> _DATA EXTRACT_
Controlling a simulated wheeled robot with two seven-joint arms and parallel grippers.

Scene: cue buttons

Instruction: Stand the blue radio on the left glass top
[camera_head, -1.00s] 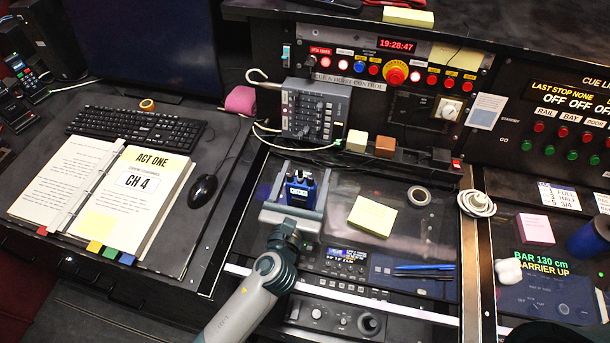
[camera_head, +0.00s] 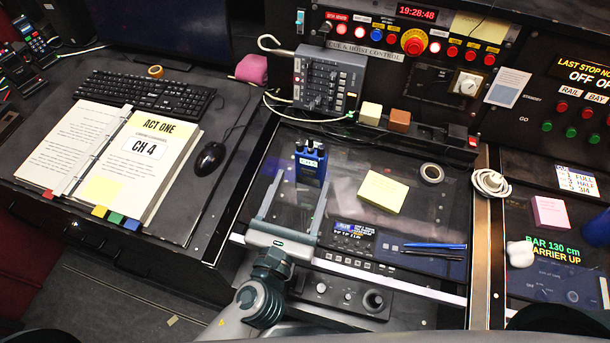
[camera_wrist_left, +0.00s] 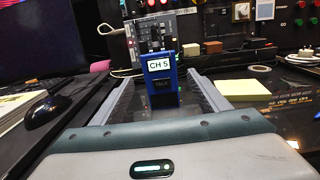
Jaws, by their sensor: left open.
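The blue radio (camera_head: 311,162), labelled CH 5, stands upright on the left glass top (camera_head: 432,208). It also shows upright in the left wrist view (camera_wrist_left: 161,80), straight ahead of the gripper. My left gripper (camera_head: 297,190) is open and low over the glass on the near side of the radio. Its two fingers (camera_wrist_left: 160,92) point toward the radio, with the tips close to its near side and apart from each other. Nothing is held between the fingers. The radio's base is partly hard to make out against its reflection. My right gripper does not show.
A small mixer (camera_head: 328,80) stands behind. A mouse (camera_head: 210,158) and a binder (camera_head: 120,165) lie left. Bare glass lies between radio and note pad.

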> _WHAT NEEDS TO BE DONE_
Exclude the pictures. Write out the remaining data exactly.

> _OUTPUT_
Controlling a simulated wheeled robot with two seven-joint arms and parallel grippers.

Scene: cue buttons

Instruction: Stand the blue radio on the left glass top
[camera_head, -1.00s] 
[camera_head, +0.00s] 
[camera_wrist_left, +0.00s] 
Jaws, by their sensor: left open.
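The blue radio (camera_head: 311,162), labelled CH 5, stands upright on the left glass top (camera_head: 432,208). It also shows upright in the left wrist view (camera_wrist_left: 161,80), straight ahead of the gripper. My left gripper (camera_head: 297,190) is open and low over the glass on the near side of the radio. Its two fingers (camera_wrist_left: 160,92) point toward the radio, with the tips close to its near side and apart from each other. Nothing is held between the fingers. The radio's base is partly hard to make out against its reflection. My right gripper does not show.
A small mixer (camera_head: 328,80) stands behind. A mouse (camera_head: 210,158) and a binder (camera_head: 120,165) lie left. Bare glass lies between radio and note pad.

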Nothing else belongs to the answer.